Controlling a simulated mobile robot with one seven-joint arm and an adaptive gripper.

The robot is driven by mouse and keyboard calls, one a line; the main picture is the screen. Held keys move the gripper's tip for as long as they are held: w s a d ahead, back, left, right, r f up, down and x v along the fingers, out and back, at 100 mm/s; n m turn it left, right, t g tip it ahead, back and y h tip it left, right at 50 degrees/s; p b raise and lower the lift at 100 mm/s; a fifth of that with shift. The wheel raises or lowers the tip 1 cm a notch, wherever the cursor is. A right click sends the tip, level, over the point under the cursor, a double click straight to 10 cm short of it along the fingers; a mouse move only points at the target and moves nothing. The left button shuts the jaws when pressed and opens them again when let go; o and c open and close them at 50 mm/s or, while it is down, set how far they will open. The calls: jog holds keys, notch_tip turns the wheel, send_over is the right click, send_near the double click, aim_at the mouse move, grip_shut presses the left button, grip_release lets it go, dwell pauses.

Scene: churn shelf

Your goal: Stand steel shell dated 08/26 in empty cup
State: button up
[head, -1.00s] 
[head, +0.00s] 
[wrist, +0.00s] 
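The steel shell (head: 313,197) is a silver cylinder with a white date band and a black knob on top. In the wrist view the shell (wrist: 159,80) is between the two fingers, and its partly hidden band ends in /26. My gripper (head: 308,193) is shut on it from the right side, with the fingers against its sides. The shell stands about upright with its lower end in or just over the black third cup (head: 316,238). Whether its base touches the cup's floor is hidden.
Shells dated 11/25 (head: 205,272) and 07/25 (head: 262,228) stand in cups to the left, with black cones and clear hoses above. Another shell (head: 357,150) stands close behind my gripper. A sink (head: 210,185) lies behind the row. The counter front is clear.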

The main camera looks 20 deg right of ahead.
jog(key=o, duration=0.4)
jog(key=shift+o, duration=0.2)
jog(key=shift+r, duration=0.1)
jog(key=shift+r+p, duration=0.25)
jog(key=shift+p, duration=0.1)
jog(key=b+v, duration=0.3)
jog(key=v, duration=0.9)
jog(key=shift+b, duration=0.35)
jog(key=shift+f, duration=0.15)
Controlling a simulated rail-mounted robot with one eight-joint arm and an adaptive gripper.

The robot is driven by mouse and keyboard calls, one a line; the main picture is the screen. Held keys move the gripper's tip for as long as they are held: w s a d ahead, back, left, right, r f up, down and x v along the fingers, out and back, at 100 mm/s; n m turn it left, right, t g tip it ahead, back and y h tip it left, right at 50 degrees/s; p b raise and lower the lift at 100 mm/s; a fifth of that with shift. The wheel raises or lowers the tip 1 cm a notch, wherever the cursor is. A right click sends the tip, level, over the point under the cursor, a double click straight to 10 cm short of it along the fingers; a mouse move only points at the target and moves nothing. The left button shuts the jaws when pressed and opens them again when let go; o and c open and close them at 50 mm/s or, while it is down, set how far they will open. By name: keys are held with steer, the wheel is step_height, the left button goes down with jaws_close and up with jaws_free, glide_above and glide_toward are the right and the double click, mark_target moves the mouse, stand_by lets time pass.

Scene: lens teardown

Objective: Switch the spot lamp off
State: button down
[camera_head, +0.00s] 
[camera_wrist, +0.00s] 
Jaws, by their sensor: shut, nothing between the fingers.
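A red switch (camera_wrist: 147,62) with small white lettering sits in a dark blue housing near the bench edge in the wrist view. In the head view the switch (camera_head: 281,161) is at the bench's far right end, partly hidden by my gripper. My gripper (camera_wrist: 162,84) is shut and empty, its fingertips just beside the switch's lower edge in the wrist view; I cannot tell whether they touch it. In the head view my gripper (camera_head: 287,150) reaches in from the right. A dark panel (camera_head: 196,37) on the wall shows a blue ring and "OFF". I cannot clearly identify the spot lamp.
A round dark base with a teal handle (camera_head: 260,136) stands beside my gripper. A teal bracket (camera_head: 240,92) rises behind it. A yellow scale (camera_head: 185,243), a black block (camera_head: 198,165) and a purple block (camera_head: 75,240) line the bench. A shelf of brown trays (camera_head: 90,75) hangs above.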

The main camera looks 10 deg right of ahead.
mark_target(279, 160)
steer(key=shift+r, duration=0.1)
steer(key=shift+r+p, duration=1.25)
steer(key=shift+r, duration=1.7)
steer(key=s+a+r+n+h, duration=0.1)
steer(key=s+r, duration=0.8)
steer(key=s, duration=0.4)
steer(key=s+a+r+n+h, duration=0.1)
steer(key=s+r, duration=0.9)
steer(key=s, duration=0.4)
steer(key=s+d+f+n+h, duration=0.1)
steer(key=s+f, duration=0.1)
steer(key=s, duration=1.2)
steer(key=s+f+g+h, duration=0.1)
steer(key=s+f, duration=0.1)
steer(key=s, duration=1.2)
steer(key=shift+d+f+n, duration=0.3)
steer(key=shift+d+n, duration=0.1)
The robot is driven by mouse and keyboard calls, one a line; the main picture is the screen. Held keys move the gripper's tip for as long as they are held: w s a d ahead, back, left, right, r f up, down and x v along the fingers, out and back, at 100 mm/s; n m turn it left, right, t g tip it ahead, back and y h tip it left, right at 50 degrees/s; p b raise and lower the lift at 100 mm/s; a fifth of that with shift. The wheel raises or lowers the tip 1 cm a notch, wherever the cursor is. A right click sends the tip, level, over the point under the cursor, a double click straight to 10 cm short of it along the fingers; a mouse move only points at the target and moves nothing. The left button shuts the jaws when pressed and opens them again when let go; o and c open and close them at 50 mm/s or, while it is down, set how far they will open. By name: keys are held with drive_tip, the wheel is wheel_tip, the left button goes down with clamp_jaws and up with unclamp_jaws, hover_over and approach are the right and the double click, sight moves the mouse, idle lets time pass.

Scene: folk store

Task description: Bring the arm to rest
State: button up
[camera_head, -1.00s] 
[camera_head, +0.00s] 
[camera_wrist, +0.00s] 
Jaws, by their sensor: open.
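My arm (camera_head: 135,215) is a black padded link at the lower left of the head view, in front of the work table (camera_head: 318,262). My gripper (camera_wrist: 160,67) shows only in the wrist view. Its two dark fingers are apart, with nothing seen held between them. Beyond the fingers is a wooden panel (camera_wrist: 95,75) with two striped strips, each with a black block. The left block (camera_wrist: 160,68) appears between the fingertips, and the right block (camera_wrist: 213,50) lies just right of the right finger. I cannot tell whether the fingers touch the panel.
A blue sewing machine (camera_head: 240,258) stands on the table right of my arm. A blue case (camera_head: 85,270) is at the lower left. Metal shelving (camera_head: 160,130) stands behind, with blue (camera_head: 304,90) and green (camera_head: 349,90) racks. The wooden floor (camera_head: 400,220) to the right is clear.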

------------------------------------------------

- **WHAT THIS TASK INVOLVES**
Extract the complete listing verbatim.

- **REPLY TO THE TASK**
Controlling a simulated mobile robot with one seven-joint arm and an adaptive gripper.

The robot is driven by mouse and keyboard calls, one a line; the main picture is the screen. Held keys move the gripper's tip for as long as they are held: w s a d ahead, back, left, right, r f up, down and x v along the fingers, out and back, at 100 mm/s; n m turn it left, right, t g tip it ahead, back and y h tip it left, right at 50 degrees/s; p b raise and lower the lift at 100 mm/s; a fifth of that with shift. The wheel raises or lowers the tip 1 cm a notch, wherever the cursor is. A right click sends the tip, level, over the point under the cursor, a double click straight to 10 cm short of it along the fingers; a mouse move only points at the target and moves nothing. The left button shuts the jaws when pressed and opens them again when let go; o and c open and close them at 50 mm/s or, while it is down, set how far they will open. The calls: jog holds keys, notch_tip turns the wheel, send_over is the right click, send_near the double click, aim_at the mouse move, grip_shut presses the left button, grip_release lets it go, dwell pauses.

Scene: churn shelf

Your goal: Stand steel shell dated 08/26 in empty cup
State: button up
[head, -1.00s] 
[head, +0.00s] 
[wrist, +0.00s] 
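The steel shell (head: 313,197) is a silver cylinder with a white date band and a black knob on top. In the wrist view the shell (wrist: 159,80) is between the two fingers, and its partly hidden band ends in /26. My gripper (head: 308,193) is shut on it from the right side, with the fingers against its sides. The shell stands about upright with its lower end in or just over the black third cup (head: 316,238). Whether its base touches the cup's floor is hidden.
Shells dated 11/25 (head: 205,272) and 07/25 (head: 262,228) stand in cups to the left, with black cones and clear hoses above. Another shell (head: 357,150) stands close behind my gripper. A sink (head: 210,185) lies behind the row. The counter front is clear.

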The main camera looks 20 deg right of ahead.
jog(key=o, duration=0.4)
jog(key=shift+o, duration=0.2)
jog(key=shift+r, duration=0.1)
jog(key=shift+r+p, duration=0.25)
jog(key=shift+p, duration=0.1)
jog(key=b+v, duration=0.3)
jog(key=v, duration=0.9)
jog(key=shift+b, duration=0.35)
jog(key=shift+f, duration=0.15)
Controlling a simulated rail-mounted robot with one eight-joint arm and an adaptive gripper.

The robot is driven by mouse and keyboard calls, one a line; the main picture is the screen. Held keys move the gripper's tip for as long as they are held: w s a d ahead, back, left, right, r f up, down and x v along the fingers, out and back, at 100 mm/s; n m turn it left, right, t g tip it ahead, back and y h tip it left, right at 50 degrees/s; p b raise and lower the lift at 100 mm/s; a fifth of that with shift. The wheel raises or lowers the tip 1 cm a notch, wherever the cursor is. A right click sends the tip, level, over the point under the cursor, a double click straight to 10 cm short of it along the fingers; a mouse move only points at the target and moves nothing. The left button shuts the jaws when pressed and opens them again when let go; o and c open and close them at 50 mm/s or, while it is down, set how far they will open. By name: keys are held with steer, the wheel is step_height, the left button goes down with jaws_close and up with jaws_free, glide_above and glide_toward are the right and the double click, mark_target moves the mouse, stand_by lets time pass.

Scene: lens teardown

Objective: Switch the spot lamp off
State: button down
[camera_head, +0.00s] 
[camera_wrist, +0.00s] 
Jaws, by their sensor: shut, nothing between the fingers.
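A red switch (camera_wrist: 147,62) with small white lettering sits in a dark blue housing near the bench edge in the wrist view. In the head view the switch (camera_head: 281,161) is at the bench's far right end, partly hidden by my gripper. My gripper (camera_wrist: 162,84) is shut and empty, its fingertips just beside the switch's lower edge in the wrist view; I cannot tell whether they touch it. In the head view my gripper (camera_head: 287,150) reaches in from the right. A dark panel (camera_head: 196,37) on the wall shows a blue ring and "OFF". I cannot clearly identify the spot lamp.
A round dark base with a teal handle (camera_head: 260,136) stands beside my gripper. A teal bracket (camera_head: 240,92) rises behind it. A yellow scale (camera_head: 185,243), a black block (camera_head: 198,165) and a purple block (camera_head: 75,240) line the bench. A shelf of brown trays (camera_head: 90,75) hangs above.

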The main camera looks 10 deg right of ahead.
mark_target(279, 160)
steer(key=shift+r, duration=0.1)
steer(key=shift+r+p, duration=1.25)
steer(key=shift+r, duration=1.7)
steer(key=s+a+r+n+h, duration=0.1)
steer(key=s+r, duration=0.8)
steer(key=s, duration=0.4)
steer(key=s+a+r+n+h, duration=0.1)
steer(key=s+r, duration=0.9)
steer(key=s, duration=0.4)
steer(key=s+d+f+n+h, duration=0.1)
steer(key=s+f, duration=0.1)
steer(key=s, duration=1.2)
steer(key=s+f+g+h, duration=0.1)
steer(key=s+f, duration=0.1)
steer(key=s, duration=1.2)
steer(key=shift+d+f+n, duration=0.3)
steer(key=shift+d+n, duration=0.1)
The robot is driven by mouse and keyboard calls, one a line; the main picture is the screen. Held keys move the gripper's tip for as long as they are held: w s a d ahead, back, left, right, r f up, down and x v along the fingers, out and back, at 100 mm/s; n m turn it left, right, t g tip it ahead, back and y h tip it left, right at 50 degrees/s; p b raise and lower the lift at 100 mm/s; a fifth of that with shift. The wheel raises or lowers the tip 1 cm a notch, wherever the cursor is. A right click sends the tip, level, over the point under the cursor, a double click straight to 10 cm short of it along the fingers; a mouse move only points at the target and moves nothing. The left button shuts the jaws when pressed and opens them again when let go; o and c open and close them at 50 mm/s or, while it is down, set how far they will open. By name: keys are held with drive_tip, the wheel is wheel_tip, the left button goes down with clamp_jaws and up with unclamp_jaws, hover_over and approach are the right and the double click, sight moves the mouse, idle lets time pass.

Scene: folk store

Task description: Bring the arm to rest
State: button up
[camera_head, -1.00s] 
[camera_head, +0.00s] 
[camera_wrist, +0.00s] 
Jaws, by their sensor: open.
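My arm (camera_head: 135,215) is a black padded link at the lower left of the head view, in front of the work table (camera_head: 318,262). My gripper (camera_wrist: 160,67) shows only in the wrist view. Its two dark fingers are apart, with nothing seen held between them. Beyond the fingers is a wooden panel (camera_wrist: 95,75) with two striped strips, each with a black block. The left block (camera_wrist: 160,68) appears between the fingertips, and the right block (camera_wrist: 213,50) lies just right of the right finger. I cannot tell whether the fingers touch the panel.
A blue sewing machine (camera_head: 240,258) stands on the table right of my arm. A blue case (camera_head: 85,270) is at the lower left. Metal shelving (camera_head: 160,130) stands behind, with blue (camera_head: 304,90) and green (camera_head: 349,90) racks. The wooden floor (camera_head: 400,220) to the right is clear.

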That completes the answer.